***** Records shown

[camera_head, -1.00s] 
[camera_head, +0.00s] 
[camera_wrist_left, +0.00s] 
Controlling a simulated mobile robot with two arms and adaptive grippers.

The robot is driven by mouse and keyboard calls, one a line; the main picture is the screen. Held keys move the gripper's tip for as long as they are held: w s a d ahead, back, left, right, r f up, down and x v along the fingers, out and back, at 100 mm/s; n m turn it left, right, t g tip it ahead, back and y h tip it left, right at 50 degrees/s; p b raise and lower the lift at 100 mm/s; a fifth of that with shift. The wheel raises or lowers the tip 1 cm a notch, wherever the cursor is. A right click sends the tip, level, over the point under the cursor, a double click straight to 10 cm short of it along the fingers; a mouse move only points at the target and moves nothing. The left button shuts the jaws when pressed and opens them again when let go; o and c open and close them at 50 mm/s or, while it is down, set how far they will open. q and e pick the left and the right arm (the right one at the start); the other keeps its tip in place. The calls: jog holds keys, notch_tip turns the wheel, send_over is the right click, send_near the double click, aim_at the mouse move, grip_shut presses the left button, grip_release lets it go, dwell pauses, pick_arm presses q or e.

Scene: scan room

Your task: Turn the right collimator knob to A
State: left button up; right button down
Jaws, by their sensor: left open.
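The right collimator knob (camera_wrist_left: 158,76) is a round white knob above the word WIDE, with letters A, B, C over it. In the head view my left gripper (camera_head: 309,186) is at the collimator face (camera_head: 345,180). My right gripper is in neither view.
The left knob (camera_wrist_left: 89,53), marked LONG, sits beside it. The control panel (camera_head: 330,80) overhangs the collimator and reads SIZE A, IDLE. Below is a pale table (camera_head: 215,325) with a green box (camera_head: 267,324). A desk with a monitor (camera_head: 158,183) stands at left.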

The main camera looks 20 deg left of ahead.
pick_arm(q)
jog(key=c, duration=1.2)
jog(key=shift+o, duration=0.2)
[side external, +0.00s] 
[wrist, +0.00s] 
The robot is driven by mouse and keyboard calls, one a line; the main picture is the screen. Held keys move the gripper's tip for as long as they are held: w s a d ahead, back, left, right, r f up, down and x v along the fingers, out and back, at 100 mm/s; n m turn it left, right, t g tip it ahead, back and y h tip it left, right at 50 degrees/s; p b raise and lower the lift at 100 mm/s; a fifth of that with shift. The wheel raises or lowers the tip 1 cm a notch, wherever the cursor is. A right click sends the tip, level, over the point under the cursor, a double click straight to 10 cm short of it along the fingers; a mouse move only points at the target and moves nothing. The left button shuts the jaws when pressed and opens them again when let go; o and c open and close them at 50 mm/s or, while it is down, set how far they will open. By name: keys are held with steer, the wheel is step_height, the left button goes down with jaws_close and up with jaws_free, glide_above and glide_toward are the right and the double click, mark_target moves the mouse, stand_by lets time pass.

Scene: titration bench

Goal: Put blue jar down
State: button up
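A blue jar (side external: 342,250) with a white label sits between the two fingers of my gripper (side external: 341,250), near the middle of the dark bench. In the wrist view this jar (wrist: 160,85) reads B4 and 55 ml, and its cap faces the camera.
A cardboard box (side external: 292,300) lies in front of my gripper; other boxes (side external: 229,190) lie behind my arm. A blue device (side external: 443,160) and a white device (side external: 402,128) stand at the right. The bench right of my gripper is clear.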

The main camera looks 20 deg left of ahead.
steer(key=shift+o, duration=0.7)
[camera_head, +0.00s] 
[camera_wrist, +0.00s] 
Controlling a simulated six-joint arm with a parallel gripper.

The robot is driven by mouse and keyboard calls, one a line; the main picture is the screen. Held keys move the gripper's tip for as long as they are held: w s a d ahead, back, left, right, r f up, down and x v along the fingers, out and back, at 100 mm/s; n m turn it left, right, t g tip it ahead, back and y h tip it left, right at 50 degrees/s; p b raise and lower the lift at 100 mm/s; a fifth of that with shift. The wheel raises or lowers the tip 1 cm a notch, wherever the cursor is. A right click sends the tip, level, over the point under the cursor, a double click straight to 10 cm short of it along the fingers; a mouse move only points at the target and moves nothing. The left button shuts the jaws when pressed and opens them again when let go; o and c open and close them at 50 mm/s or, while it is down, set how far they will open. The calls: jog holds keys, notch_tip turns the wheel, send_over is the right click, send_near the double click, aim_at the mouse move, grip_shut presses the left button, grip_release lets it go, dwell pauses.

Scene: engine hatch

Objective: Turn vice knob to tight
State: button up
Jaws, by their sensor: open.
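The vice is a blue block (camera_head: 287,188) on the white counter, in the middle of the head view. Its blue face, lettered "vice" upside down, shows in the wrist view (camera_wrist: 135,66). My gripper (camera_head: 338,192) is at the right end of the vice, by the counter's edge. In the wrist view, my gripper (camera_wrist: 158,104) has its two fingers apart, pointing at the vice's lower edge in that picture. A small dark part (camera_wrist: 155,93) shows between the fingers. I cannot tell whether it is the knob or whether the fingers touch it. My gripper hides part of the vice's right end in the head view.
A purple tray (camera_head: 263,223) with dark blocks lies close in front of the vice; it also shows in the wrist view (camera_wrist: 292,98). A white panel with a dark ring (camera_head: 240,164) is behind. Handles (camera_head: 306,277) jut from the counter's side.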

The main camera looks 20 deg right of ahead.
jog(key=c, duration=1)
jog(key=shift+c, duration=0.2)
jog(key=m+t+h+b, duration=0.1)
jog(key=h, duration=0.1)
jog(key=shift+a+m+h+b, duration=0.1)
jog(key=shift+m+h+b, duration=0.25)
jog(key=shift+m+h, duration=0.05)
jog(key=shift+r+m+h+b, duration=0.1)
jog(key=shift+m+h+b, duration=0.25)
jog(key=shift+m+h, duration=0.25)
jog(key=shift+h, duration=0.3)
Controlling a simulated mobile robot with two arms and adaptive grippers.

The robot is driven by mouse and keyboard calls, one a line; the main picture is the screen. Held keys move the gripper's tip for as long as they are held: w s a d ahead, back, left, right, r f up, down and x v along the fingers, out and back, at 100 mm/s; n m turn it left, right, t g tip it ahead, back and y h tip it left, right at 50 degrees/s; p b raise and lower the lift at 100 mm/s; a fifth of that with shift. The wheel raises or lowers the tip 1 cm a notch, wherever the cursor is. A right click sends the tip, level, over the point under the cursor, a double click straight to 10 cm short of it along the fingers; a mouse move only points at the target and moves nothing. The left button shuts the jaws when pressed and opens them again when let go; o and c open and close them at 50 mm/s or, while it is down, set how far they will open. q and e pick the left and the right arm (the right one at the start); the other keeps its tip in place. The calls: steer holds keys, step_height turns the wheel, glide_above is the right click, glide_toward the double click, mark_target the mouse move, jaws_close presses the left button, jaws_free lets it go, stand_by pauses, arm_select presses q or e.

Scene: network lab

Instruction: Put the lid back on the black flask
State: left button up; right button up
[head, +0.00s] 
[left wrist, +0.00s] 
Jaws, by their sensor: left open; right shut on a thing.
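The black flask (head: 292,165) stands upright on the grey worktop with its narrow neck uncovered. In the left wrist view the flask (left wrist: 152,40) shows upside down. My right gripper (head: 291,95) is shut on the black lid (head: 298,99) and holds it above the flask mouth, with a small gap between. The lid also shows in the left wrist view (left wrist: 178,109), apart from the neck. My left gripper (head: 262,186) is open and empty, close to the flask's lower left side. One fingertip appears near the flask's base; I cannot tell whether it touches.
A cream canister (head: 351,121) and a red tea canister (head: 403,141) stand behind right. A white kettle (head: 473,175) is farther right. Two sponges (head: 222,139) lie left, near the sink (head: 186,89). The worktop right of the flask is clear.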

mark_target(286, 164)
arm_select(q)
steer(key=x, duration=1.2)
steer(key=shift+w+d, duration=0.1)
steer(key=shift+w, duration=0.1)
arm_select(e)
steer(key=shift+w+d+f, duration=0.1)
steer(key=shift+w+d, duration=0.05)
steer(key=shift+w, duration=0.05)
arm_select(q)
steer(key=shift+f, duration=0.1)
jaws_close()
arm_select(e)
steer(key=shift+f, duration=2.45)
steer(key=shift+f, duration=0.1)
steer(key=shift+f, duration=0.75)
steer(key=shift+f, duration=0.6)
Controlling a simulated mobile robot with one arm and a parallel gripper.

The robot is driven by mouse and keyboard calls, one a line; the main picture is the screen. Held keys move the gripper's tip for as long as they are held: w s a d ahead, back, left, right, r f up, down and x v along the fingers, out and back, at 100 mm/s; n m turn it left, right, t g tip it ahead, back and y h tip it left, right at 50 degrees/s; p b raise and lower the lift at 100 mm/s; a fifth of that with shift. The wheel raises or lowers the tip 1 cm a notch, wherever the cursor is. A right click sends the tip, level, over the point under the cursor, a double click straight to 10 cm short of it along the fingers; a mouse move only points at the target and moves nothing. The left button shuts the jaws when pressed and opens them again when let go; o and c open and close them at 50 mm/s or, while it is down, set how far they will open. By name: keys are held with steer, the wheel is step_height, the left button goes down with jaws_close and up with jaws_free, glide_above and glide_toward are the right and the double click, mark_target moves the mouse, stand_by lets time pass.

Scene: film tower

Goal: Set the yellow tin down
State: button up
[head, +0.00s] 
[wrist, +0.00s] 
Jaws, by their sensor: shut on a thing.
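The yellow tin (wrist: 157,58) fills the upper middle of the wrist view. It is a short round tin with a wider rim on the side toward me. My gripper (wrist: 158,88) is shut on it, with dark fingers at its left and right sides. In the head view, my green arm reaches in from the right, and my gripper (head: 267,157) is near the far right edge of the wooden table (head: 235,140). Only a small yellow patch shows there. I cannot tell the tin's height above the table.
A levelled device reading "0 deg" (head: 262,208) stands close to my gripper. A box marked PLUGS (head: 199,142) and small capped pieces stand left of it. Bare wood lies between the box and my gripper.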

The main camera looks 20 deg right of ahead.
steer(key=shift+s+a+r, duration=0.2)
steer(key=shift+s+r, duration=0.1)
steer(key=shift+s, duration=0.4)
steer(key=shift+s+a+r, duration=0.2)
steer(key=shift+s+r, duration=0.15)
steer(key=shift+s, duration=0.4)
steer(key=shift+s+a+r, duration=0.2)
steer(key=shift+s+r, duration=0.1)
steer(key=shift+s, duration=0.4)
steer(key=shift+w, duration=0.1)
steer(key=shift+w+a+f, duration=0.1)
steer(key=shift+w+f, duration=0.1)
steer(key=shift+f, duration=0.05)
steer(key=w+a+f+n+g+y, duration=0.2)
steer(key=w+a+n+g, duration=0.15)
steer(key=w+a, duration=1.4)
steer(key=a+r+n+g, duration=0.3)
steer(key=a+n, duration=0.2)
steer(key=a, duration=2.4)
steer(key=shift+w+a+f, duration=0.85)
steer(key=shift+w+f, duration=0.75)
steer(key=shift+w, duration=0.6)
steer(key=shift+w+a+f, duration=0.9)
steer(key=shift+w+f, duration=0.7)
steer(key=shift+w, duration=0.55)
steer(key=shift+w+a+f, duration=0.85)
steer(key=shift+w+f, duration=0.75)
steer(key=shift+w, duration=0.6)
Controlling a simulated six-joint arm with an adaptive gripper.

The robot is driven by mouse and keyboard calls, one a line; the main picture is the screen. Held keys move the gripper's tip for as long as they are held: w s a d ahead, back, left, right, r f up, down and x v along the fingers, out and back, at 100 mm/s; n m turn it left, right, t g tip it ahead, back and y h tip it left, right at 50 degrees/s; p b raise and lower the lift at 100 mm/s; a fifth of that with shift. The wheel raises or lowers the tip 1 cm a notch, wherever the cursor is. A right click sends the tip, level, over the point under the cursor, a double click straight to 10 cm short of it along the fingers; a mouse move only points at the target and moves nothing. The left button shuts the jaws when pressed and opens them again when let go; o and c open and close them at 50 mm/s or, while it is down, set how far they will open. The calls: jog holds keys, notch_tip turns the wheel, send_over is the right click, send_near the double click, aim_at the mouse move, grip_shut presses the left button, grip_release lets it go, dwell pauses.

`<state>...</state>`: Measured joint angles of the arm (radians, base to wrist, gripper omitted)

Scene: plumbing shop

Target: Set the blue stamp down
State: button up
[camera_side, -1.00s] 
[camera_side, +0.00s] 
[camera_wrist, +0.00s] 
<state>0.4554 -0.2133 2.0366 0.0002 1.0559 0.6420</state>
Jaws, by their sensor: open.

**********

> Written request
Extract the lines above, from the first one through the one containing "State: left button up; right button down", and return only those, unchanged.

> Solution to this problem
[camera_head, -1.00s] 
[camera_head, +0.00s] 
[camera_wrist_left, +0.00s] 
Controlling a simulated mobile robot with two arms and adaptive grippers.

The robot is driven by mouse and keyboard calls, one a line; the main picture is the screen. Held keys move the gripper's tip for as long as they are held: w s a d ahead, back, left, right, r f up, down and x v along the fingers, out and back, at 100 mm/s; n m turn it left, right, t g tip it ahead, back and y h tip it left, right at 50 degrees/s; p b raise and lower the lift at 100 mm/s; a fifth of that with shift. The wheel raises or lowers the tip 1 cm a notch, wherever the cursor is. A right click sends the tip, level, over the point under the cursor, a double click straight to 10 cm short of it along the fingers; a mouse move only points at the target and moves nothing. The left button shuts the jaws when pressed and opens them again when let go; o and c open and close them at 50 mm/s or, while it is down, set how far they will open. q and e pick the left and the right arm (the right one at the start); the other keeps its tip in place. The calls: jog holds keys, notch_tip turns the wheel, send_over is the right click, send_near the double click, aim_at the mouse move, grip_shut presses the left button, grip_release lets it go, dwell pauses, pick_arm presses q or e.

Scene: scan room

Your task: Turn the right collimator knob to A
State: left button up; right button down

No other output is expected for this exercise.